* **Do this**
Every line containing the word "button" needs to be found and copied.

* **Supplied information**
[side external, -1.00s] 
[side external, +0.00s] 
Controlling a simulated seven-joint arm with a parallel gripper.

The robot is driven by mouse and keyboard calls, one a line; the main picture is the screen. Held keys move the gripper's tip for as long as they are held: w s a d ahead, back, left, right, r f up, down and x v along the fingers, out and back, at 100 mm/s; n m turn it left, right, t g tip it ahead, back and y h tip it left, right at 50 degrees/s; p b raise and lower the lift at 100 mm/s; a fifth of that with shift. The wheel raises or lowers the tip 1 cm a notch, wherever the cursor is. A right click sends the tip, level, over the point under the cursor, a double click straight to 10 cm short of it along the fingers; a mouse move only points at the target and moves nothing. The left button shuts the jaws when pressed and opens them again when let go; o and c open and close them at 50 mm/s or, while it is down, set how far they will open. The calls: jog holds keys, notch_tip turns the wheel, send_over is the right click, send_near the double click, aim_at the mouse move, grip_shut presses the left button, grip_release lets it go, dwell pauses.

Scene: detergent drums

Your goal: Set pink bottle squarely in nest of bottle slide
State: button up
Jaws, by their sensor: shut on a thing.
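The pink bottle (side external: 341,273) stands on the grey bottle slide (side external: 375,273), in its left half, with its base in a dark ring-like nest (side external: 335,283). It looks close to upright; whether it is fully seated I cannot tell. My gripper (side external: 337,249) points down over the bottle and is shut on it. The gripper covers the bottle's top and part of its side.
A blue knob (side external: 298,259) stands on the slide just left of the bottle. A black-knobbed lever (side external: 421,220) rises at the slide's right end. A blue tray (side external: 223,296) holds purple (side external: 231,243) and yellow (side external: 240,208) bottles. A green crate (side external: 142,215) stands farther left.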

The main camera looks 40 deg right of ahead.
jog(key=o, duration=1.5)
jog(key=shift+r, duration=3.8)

* **Response below**
The robot is driven by mouse and keyboard calls, one a line; the main picture is the screen. Held keys move the gripper's tip for as long as they are held: w s a d ahead, back, left, right, r f up, down and x v along the fingers, out and back, at 100 mm/s; n m turn it left, right, t g tip it ahead, back and y h tip it left, right at 50 degrees/s; p b raise and lower the lift at 100 mm/s; a fifth of that with shift. The wheel raises or lowers the tip 1 cm a notch, wherever the cursor is. A right click sends the tip, level, over the point under the cursor, a double click straight to 10 cm short of it along the fingers; a mouse move only points at the target and moves nothing. The left button shuts the jaws when pressed and opens them again when let go; o and c open and close them at 50 mm/s or, while it is down, set how far they will open. The calls: jog holds keys, notch_tip turns the wheel, send_over is the right click, send_near the double click, aim_at the mouse move, grip_shut presses the left button, grip_release lets it go, dwell pauses.
State: button up

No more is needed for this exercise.